Line from Lourdes turns north—Argelez glacier—The Lavedan—The Seven Valleys—Lourdes of old—The castle—Held by the English—Attacked by the Duke of Anjou—Held by Saracens—Besieged by Charlemagne—The Grotto—Bernadette Soubirous—The curé Ader—The apparition expected—The vision—Repeated—Crowds attend Bernadette—The spring—Mud—Price of the water—Je suis l’Immaculée Conception—Explanation—Compromising pamphlet suppressed—The Abbé Ader removed—La Salette—Similar visions seen by Huguenots—Doctor Dozous—The Empress and Prince Imperial—The Emperor patronizes the Grotto—Disappearance of documents—Laserre—His book a romance—The Jesuit Cros exposes it—The water of the spring—Drawn from the Gave—The Bishop’s commission—Pius IX appoints a festival in honour of the apparition—Removal of Bernadette to Nevers—Her brother refused permission to see her—Forces his way in—Last scene—The procession—Where the natural ends and the supernatural begins—No guarantee that the cures are permanent.
As the train sweeps into the station at Lourdes, on the right side, a few feet above the Gave, may be seen the twinkling lights of the Grotto of Massabielle, about which presently.
From the station of Lourdes the line turns north to Tarbes and Toulouse, along what was the ancient course of the Gave, a course that is patent to the eye, till the Argelez glacier threw up a barrier of morraine that deflected the river, and sent it careering to the west.
THE BASILICA, LOURDES
Lourdes stands at the entrance to and is the key to the Lavedan, so called from abies, the pines that once clothed the mountain-sides.

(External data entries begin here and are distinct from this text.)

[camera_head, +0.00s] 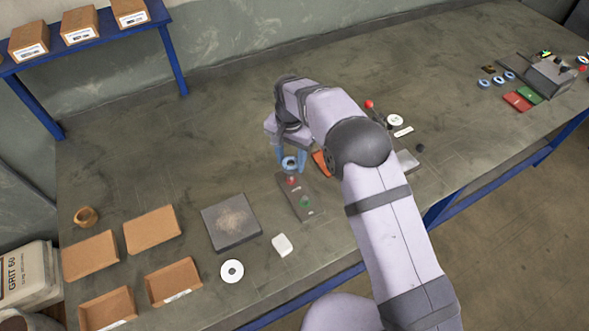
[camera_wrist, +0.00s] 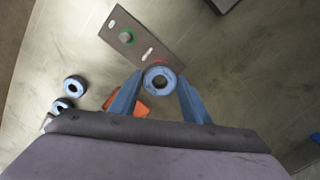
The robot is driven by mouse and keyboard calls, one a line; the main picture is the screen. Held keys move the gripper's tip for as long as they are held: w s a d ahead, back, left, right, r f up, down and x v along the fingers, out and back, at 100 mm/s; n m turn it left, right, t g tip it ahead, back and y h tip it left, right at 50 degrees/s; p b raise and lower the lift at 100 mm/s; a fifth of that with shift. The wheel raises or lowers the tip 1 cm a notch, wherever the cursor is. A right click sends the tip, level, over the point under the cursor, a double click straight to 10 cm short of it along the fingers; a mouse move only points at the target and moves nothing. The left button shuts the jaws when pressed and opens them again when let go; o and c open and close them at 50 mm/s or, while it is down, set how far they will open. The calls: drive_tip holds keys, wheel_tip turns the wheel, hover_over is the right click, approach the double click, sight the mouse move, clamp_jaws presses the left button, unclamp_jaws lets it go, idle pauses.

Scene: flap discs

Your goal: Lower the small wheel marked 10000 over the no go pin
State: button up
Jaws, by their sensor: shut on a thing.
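The plate has a red-marked pin (camera_head: 292,181) and a green-marked pin (camera_head: 305,202). In the wrist view the wheel overlaps the red end and mostly hides it. I cannot tell the height gap or which pin is labelled no go.
An orange object (camera_head: 320,162) lies just right of my gripper. Two more blue wheels (camera_wrist: 74,86) show left in the wrist view. A dusty grey slab (camera_head: 215,235), a white block (camera_head: 281,245) and a white disc (camera_head: 231,280) lie left and nearer. Cardboard trays (camera_head: 150,232) stand further left.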

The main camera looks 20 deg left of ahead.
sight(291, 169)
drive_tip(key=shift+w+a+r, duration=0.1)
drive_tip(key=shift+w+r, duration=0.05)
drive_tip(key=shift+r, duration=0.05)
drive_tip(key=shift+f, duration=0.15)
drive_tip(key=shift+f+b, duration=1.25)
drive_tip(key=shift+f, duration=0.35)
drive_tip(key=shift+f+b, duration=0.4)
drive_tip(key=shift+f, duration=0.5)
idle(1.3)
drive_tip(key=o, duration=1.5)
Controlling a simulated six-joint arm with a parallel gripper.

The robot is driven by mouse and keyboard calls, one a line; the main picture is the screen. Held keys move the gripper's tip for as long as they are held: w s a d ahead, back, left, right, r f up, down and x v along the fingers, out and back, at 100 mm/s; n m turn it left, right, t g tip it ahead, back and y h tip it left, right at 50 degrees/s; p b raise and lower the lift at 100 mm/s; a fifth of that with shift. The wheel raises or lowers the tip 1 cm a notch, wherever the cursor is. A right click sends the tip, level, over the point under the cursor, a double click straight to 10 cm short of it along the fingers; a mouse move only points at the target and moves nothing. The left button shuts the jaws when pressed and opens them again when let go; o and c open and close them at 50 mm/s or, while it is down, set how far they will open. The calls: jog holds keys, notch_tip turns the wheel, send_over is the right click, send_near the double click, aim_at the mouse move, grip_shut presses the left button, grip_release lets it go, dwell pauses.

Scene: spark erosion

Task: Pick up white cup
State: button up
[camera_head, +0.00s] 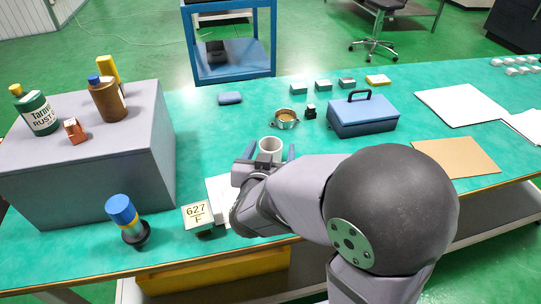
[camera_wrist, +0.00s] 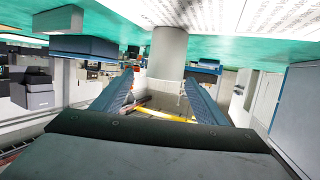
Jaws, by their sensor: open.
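The white cup (camera_head: 270,144) stands upright on the green table, near the middle of the head view. My gripper (camera_head: 267,155) is open and low over the table, with its blue fingers to the left and right of the cup. In the wrist view, which is tilted upside down, the cup (camera_wrist: 168,52) shows as a pale cylinder just beyond the open fingertips (camera_wrist: 159,78), roughly centred between them. I cannot tell whether either finger touches it. The cup's lower part is hidden behind my wrist in the head view.
A brown-filled metal cup (camera_head: 285,118) and a small black item (camera_head: 310,111) stand behind. A blue toolbox (camera_head: 362,115) is at the right. A grey block (camera_head: 90,165) with bottles is at the left. A label box (camera_head: 198,217) and white paper (camera_head: 219,187) lie beside my wrist.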

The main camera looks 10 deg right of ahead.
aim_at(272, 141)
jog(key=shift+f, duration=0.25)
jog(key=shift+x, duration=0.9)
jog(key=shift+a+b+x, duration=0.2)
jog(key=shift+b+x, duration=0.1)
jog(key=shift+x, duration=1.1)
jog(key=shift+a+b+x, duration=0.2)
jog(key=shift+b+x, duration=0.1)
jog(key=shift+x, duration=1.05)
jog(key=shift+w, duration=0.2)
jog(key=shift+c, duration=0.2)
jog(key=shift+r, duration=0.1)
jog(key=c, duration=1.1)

The Lavedan is fertile. It is the trunk whence branch out numerous valleys that run up to the roots of the mountains and receive their water. But Lavedan formed a republic of seven of these valleys—Batsouriguère, Castelloubon (through which flows the Nès), Estrom de Salles, Azun, Saint Savin, Devantaïgue, and Barèges.

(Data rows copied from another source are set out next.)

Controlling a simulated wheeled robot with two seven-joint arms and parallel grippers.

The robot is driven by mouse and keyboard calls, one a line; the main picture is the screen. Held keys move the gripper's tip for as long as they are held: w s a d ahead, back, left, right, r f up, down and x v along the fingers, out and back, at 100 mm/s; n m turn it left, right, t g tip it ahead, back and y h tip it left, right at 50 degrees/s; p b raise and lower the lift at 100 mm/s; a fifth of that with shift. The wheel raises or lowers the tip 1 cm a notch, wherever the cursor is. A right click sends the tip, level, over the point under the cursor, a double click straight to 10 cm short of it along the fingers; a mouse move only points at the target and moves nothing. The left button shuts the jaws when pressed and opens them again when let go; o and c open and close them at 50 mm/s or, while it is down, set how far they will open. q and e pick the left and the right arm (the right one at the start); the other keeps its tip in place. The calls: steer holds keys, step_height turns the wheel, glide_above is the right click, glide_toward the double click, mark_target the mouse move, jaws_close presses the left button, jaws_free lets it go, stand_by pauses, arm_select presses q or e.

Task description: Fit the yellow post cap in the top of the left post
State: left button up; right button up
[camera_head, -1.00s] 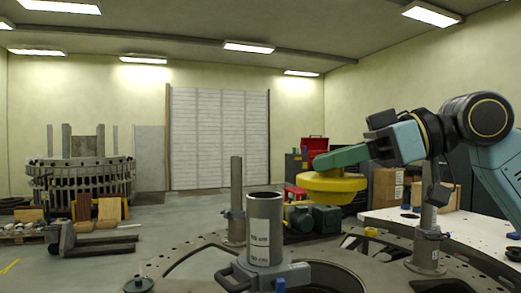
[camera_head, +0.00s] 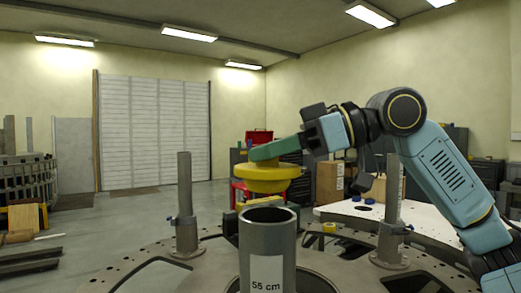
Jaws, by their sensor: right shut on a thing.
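My right gripper (camera_head: 268,152) reaches in from the right, its green fingers shut on the round yellow post cap (camera_head: 268,173). The cap is held level in the air; in the picture it shows just above the open top of a wide grey post (camera_head: 267,265) marked 55 cm, with a gap between them. How far behind or over that post it is, I cannot tell. A thin grey post (camera_head: 185,190) stands upright at the left, and another thin post (camera_head: 392,205) at the right. My left gripper is not in view.
The posts stand on a grey round turret plate (camera_head: 125,278) with holes and large cut-outs. A white table (camera_head: 350,211) stands behind at the right, with cardboard boxes (camera_head: 329,182) beyond it. A red toolbox (camera_head: 259,136) is at the back.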

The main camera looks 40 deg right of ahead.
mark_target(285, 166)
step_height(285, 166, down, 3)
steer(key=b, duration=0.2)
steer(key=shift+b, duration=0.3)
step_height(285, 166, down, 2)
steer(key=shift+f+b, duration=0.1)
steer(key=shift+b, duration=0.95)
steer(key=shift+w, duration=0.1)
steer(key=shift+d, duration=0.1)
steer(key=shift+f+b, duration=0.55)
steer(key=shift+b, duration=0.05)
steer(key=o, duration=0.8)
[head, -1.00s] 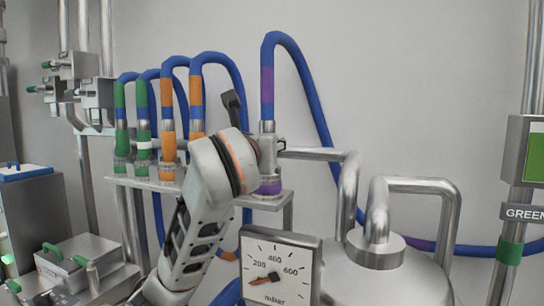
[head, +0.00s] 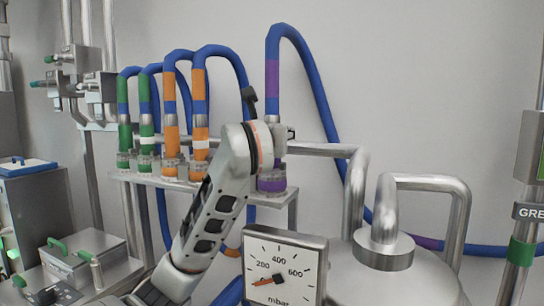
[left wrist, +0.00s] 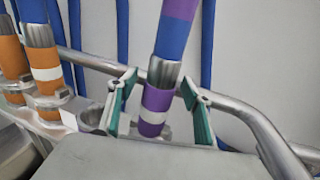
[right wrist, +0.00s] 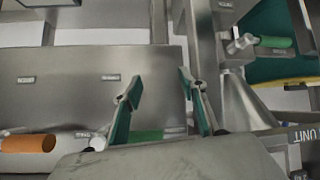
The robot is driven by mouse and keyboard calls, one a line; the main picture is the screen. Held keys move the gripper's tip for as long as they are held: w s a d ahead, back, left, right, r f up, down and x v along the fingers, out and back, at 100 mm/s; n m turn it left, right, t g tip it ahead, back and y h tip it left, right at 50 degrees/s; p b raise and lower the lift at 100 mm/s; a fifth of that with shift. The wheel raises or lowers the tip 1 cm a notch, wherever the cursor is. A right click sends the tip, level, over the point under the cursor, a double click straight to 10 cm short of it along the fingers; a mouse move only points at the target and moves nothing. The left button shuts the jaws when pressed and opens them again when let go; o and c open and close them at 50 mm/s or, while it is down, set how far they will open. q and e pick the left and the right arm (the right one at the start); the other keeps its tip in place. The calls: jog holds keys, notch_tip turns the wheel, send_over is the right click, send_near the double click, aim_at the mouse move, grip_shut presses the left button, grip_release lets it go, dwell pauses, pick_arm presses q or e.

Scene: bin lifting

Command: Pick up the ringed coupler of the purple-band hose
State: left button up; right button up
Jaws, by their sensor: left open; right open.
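The purple-band hose (head: 273,80) arches up and over to the right behind the tank. In the left wrist view its coupler (left wrist: 156,112) is purple with a white ring, below a metal sleeve, and stands slightly tilted. My left gripper (left wrist: 160,98) is open, with one teal-padded finger on each side of the coupler; whether either pad touches cannot be told. In the head view my left wrist hides most of the coupler; a purple lower part (head: 271,183) shows at the shelf. My right gripper (right wrist: 155,90) is open and empty, and out of the head view.
Two orange-band hoses (head: 200,85) and two green-band hoses (head: 122,95) stand left on the same shelf (head: 225,187). A pressure gauge (head: 284,268) and a tank (head: 400,280) are in front and right. A pipe (left wrist: 240,110) runs behind the coupler.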

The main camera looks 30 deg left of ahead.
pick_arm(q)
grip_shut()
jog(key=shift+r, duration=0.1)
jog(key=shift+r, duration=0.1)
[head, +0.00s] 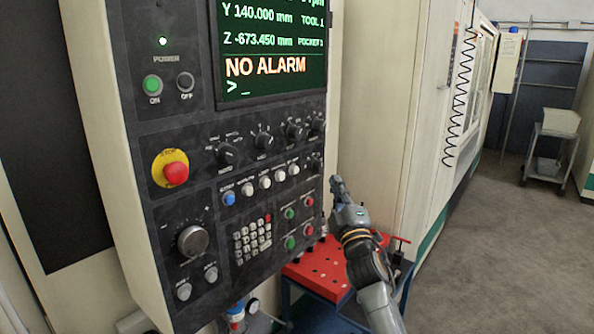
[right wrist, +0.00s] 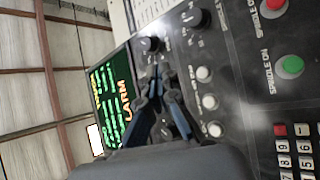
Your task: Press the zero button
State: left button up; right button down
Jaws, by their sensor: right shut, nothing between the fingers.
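The control panel (head: 200,130) fills the left and middle of the head view. A row of small round buttons, one blue (head: 229,198) and several white (head: 265,182), runs across its middle; I cannot read which label says zero. A keypad (head: 252,241) sits below the row. My right gripper (head: 336,182) is shut and empty, just right of the panel's edge in the head view. In the right wrist view its fingers (right wrist: 157,72) come together in front of the panel, beside white buttons (right wrist: 209,102). I see no contact with a button. My left gripper is out of view.
A red emergency stop (head: 176,173) and a large dial (head: 193,241) stick out on the panel's left. Black knobs (head: 264,141) lie above the button row. A red-topped cart (head: 320,275) stands below my right arm.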

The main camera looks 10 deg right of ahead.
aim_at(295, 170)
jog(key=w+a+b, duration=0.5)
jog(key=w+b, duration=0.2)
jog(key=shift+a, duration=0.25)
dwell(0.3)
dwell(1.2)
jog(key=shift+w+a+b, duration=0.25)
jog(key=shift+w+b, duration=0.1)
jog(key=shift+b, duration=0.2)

“Count” Henri Russell-Killough, in his Fortnight Among the Pyrenees, describes the Lavedan.
“Vine, fig trees, cherry trees, poplars, willows, elms, walnuts, maize, all meet here, and vegetation rises nearly to the tops of the mountains. On a fine day the whole thing looks like a modern Eden.”
I remember Lourdes before it was “invented” by Bernadette Soubirous and the curé Peyramale. It was a dead place, with narrow streets, very dirty, clustered about the rock on which stands the castle. Although the true capital of the Lavedan, the market for all the produce of the Seven Valleys, yet it seemed to be tenanted only by beggars.
Lourdes commands the roads which here unite from Argelez, Tarbes, Pau, and Bagnères. It was a place of great military importance, and was the last stronghold in Guyenne retained by the English. It did not surrender till 1418. The castle had been given to the English by the French king John as part of his ransom, in conformity with the Treaty of Bretigny, 1360, when the towns and barons of Gascony were required to swear allegiance to the Black Prince, as representative of the English king. After awhile the country rose in revolt, exasperated by the exactions of the English, and the Duke of Anjou, brother of Charles V, supported the Bigorriens.